DATASET SECTION =

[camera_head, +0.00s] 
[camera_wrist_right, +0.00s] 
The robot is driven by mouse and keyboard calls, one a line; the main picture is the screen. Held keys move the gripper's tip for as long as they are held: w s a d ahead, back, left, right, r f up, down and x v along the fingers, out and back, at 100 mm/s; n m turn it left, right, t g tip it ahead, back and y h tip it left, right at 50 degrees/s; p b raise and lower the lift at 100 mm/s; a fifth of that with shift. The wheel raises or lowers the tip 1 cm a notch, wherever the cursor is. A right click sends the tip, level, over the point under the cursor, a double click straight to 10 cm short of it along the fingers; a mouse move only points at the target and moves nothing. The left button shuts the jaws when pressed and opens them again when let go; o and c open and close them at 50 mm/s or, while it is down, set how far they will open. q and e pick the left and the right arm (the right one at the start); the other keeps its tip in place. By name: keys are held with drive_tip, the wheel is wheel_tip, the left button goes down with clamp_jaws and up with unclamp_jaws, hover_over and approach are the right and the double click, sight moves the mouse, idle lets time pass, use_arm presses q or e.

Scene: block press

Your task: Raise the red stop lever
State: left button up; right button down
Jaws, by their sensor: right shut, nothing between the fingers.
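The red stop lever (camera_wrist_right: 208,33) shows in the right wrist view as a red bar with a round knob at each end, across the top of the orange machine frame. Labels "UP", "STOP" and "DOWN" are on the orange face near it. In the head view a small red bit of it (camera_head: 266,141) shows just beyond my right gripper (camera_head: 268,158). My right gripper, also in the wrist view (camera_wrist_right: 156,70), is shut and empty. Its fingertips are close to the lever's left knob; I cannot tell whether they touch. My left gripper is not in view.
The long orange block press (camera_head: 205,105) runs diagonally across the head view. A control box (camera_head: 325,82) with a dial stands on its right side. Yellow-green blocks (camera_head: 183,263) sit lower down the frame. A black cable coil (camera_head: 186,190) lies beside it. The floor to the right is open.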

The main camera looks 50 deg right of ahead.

INSTRUCTIONS FOR THE TASK = Without changing a word, restate the whole listing.

OUTPUT BELOW =
[camera_head, +0.00s] 
[camera_wrist_right, +0.00s] 
The robot is driven by mouse and keyboard calls, one a line; the main picture is the screen. Held keys move the gripper's tip for as long as they are held: w s a d ahead, back, left, right, r f up, down and x v along the fingers, out and back, at 100 mm/s; n m turn it left, right, t g tip it ahead, back and y h tip it left, right at 50 degrees/s; p b raise and lower the lift at 100 mm/s; a fifth of that with shift. The wheel raises or lowers the tip 1 cm a notch, wherever the cursor is. A right click sends the tip, level, over the point under the cursor, a double click straight to 10 cm short of it along the fingers; a mouse move only points at the target and moves nothing. The left button shuts the jaws when pressed and opens them again when let go; o and c open and close them at 50 mm/s or, while it is down, set how far they will open. q and e pick the left and the right arm (the right one at the start); the other keeps its tip in place. By name: keys are held with drive_tip, the wheel is wheel_tip, the left button goes down with clamp_jaws and up with unclamp_jaws, hover_over and approach are the right and the double click, sight moves the mouse, idle lets time pass, use_arm presses q or e.

Scene: block press

Your task: Raise the red stop lever
State: left button up; right button down
Jaws, by their sensor: right shut, nothing between the fingers.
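The red stop lever (camera_wrist_right: 208,33) shows in the right wrist view as a red bar with a round knob at each end, across the top of the orange machine frame. Labels "UP", "STOP" and "DOWN" are on the orange face near it. In the head view a small red bit of it (camera_head: 266,141) shows just beyond my right gripper (camera_head: 268,158). My right gripper, also in the wrist view (camera_wrist_right: 156,70), is shut and empty. Its fingertips are close to the lever's left knob; I cannot tell whether they touch. My left gripper is not in view.
The long orange block press (camera_head: 205,105) runs diagonally across the head view. A control box (camera_head: 325,82) with a dial stands on its right side. Yellow-green blocks (camera_head: 183,263) sit lower down the frame. A black cable coil (camera_head: 186,190) lies beside it. The floor to the right is open.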

The main camera looks 50 deg right of ahead.

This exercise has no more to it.